Generate a Python dictionary from a list

Question

I have a list of product categories which I want to convert to a dictionary.

['Livestock']
['Livestock', 'Poultry']
['Livestock', 'Poultry', 'Chickens']
['Livestock', 'Ruminants']
['Livestock', 'Ruminants', 'Goats']
['Livestock', 'Ruminants', 'Cows']
['Grocery']
['Grocery', 'Food Cupboard']
['Grocery', 'Food Cupboard', 'Canned & Jarred Foods']
['Grocery', 'Food Cupboard', 'Canned & Jarred Foods', 'Soup']
['Grocery', 'Food Cupboard', 'Canned & Jarred Foods', 'Vegetables']

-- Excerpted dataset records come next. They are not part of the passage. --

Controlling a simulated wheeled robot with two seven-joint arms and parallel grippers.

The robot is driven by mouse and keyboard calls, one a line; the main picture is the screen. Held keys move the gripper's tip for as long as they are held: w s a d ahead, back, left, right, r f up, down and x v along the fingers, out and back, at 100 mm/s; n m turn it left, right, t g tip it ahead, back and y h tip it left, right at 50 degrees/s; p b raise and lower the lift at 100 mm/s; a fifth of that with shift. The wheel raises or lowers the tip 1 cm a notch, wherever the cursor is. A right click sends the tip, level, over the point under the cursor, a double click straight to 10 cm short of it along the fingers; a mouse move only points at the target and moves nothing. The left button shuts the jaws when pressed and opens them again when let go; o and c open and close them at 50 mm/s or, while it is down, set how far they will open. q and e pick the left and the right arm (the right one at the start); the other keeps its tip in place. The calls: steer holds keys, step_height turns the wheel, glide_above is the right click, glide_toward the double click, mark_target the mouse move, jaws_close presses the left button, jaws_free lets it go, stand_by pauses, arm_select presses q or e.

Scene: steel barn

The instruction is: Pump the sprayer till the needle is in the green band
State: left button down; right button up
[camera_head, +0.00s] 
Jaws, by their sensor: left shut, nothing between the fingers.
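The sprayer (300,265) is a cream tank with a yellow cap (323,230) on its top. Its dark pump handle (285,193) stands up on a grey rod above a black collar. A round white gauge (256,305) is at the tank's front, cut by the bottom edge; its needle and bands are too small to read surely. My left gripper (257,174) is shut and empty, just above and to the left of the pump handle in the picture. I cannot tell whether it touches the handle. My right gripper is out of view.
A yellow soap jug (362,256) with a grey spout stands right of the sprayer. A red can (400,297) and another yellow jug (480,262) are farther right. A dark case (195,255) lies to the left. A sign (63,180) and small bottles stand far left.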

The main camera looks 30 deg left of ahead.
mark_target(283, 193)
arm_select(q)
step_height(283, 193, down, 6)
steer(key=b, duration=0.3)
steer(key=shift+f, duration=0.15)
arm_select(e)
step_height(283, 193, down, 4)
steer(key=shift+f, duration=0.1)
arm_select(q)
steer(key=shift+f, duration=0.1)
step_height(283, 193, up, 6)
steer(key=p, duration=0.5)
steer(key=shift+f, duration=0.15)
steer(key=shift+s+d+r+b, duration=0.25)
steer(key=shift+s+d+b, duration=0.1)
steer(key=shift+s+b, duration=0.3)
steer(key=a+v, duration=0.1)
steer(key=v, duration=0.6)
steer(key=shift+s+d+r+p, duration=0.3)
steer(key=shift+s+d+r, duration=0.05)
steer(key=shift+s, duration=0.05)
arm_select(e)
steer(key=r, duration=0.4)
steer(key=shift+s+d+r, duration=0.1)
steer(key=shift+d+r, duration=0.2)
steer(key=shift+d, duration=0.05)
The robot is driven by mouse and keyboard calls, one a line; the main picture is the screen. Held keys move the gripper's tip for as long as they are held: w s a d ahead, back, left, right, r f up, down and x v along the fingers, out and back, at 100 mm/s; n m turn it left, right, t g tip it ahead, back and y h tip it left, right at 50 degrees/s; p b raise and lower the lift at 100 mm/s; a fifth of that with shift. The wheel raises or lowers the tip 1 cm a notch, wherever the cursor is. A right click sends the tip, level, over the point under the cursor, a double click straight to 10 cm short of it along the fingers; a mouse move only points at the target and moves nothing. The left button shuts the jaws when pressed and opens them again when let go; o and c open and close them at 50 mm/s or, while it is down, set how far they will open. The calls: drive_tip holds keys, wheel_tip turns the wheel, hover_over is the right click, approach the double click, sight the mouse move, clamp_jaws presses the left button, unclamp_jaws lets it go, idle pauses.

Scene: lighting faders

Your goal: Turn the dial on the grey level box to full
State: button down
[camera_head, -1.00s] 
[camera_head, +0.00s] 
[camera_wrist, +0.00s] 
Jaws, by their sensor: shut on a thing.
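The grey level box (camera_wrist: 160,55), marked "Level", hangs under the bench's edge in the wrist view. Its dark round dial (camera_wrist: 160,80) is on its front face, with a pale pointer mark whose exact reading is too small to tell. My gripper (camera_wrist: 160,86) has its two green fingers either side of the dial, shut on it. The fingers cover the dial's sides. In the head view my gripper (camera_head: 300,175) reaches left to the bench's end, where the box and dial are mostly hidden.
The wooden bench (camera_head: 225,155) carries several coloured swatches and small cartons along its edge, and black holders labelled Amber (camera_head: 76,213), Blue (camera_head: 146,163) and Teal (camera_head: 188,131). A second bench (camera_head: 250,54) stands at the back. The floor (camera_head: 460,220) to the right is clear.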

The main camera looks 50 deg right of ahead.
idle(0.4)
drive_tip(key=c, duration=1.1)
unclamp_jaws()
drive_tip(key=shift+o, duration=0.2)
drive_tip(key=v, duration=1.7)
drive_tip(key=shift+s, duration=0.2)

My expected dictionary should look like:

{ 
  Livestock: 
   {
    Poultry: [Chickens],
    Ruminants: [Goats, Cows]
 },
 Grocery:{ 
    Food Cupboard: {
      Canned & Jarred Foods: [Soup,Vegetables ]
   }
  }
}

Answer 1

If you don't care too much about raw speed, this is a fairly simple solution:

cats = [
    ['Livestock'],
    ['Livestock', 'Poultry'],
    ['Livestock', 'Poultry', 'Chickens'],
    ['Livestock', 'Ruminants'],
    ['Livestock', 'Ruminants', 'Goats'],
    ['Livestock', 'Ruminants', 'Cows'],
    ['Grocery'],
    ['Grocery', 'Food Cupboard'],
    ['Grocery', 'Food Cupboard', 'Canned & Jarred Foods'],
    ['Grocery', 'Food Cupboard', 'Canned & Jarred Foods', 'Soup'],
    ['Grocery', 'Food Cupboard', 'Canned & Jarred Foods', 'Vegetables']
]

# only keep lists that aren't the start of another
cats = [c for c in cats if not any(sc[:len(c)] == c for sc in cats if sc != c)]

result = {}
for *nodes, last, leaf in categories:
    current = result
    for node in nodes:
        if node not in current:
            current[node] = {}
        current = current[node]
    if last not in current:
        current[last] = []
    current[last].append(leaf)

print(result)

Output:

{'Livestock': {'Poultry': ['Chickens'], 'Ruminants': ['Goats', 'Cows']}, 'Grocery': {'Food Cupboard': {'Canned & Jarred Foods': ['Soup', 'Vegetables']}}}

Note that this assumes you never pass something like this:

cats = [
    ['apple'],
    ['banana']
]

And then expect something like this:

['apple', 'banana']

The solution expects that there's always at least a single level of dictionary keys.